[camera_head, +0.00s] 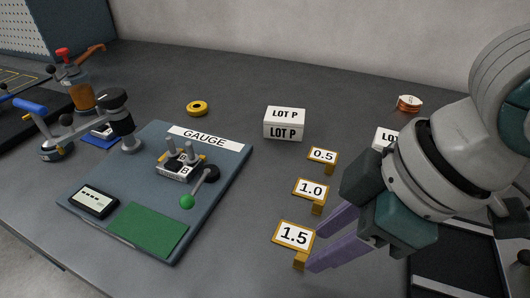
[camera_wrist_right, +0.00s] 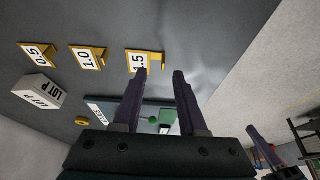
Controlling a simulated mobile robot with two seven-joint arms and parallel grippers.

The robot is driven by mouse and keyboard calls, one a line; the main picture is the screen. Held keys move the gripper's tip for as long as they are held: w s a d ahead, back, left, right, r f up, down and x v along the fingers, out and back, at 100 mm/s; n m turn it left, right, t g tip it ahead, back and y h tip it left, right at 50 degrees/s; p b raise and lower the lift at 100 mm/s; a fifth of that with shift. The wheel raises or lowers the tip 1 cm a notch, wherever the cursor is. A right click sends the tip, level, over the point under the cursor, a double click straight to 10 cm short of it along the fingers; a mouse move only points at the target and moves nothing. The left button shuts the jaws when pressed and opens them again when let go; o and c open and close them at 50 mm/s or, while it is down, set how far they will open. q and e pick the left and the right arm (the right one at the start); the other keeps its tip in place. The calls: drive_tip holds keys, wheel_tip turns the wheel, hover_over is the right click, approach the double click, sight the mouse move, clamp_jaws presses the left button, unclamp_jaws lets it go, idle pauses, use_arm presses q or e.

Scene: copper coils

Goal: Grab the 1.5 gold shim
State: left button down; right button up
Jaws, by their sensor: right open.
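The 1.5 gold shim (camera_head: 300,262) is a small gold block at the lower right corner of a gold-edged 1.5 label (camera_head: 293,235) on the grey table. In the right wrist view, the 1.5 label (camera_wrist_right: 137,62) is partly hidden by a fingertip. My right gripper (camera_head: 316,242) has purple fingers, open and empty, just right of the 1.5 shim. In the wrist view its fingertips (camera_wrist_right: 160,75) are apart, the left one overlapping the label's edge; contact cannot be told. Part of my left gripper (camera_wrist_right: 264,150) seems to show at the wrist view's lower right.
The 1.0 label (camera_head: 310,188) and 0.5 label (camera_head: 322,155) stand in line behind, each with a gold block. A gauge board (camera_head: 225,175) lies left. A white LOT P box (camera_head: 284,124), yellow ring (camera_head: 197,108) and copper coil (camera_head: 409,103) stand farther back.

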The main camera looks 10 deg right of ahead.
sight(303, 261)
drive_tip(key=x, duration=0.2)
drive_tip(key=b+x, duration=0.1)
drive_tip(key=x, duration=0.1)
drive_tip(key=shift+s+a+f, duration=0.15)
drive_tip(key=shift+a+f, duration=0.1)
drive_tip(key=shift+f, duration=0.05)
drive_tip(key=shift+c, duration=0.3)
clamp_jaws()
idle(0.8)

**TASK BRIEF**
Give again only the lines that run from the line with "Scene: copper coils" to the line with "State: left button down; right button up". Include both of those lines exactly as written.

**RESULT OF THIS EXERCISE**
Scene: copper coils

Goal: Grab the 1.5 gold shim
State: left button down; right button up

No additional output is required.